What you are asked to do:
Return exactly the listing's lines, from its first line to the line holding "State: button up", ends included.

○ ○ ○ ○

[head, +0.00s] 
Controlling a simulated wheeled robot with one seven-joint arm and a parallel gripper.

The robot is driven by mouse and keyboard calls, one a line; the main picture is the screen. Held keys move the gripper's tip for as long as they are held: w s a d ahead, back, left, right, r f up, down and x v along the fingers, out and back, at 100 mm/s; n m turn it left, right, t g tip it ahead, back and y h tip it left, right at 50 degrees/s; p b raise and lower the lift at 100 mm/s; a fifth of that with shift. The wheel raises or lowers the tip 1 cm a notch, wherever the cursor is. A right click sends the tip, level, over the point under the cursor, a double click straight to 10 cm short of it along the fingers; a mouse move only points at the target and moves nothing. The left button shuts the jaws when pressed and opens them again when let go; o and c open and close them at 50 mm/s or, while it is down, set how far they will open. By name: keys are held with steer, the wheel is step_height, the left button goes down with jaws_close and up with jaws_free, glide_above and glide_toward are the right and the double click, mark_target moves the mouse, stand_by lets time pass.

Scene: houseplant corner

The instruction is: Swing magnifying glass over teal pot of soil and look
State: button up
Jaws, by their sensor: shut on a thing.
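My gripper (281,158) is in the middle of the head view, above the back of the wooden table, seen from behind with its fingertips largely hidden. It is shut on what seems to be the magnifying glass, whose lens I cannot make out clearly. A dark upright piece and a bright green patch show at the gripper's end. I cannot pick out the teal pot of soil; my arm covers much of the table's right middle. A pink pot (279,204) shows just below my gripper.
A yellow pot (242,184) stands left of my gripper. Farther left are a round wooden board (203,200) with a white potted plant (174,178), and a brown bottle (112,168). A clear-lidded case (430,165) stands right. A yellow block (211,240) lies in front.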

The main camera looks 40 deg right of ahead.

○ ○ ○ ○

Result of this task:
[head, +0.00s] 
Controlling a simulated wheeled robot with one seven-joint arm and a parallel gripper.

The robot is driven by mouse and keyboard calls, one a line; the main picture is the screen. Held keys move the gripper's tip for as long as they are held: w s a d ahead, back, left, right, r f up, down and x v along the fingers, out and back, at 100 mm/s; n m turn it left, right, t g tip it ahead, back and y h tip it left, right at 50 degrees/s; p b raise and lower the lift at 100 mm/s; a fifth of that with shift. The wheel raises or lowers the tip 1 cm a notch, wherever the cursor is. A right click sends the tip, level, over the point under the cursor, a double click straight to 10 cm short of it along the fingers; a mouse move only points at the target and moves nothing. The left button shuts the jaws when pressed and opens them again when let go; o and c open and close them at 50 mm/s or, while it is down, set how far they will open. By name: keys are held with steer, the wheel is step_height, the left button goes down with jaws_close and up with jaws_free, glide_above and glide_toward are the right and the double click, mark_target moves the mouse, stand_by lets time pass.

Scene: houseplant corner

The instruction is: Swing magnifying glass over teal pot of soil and look
State: button up

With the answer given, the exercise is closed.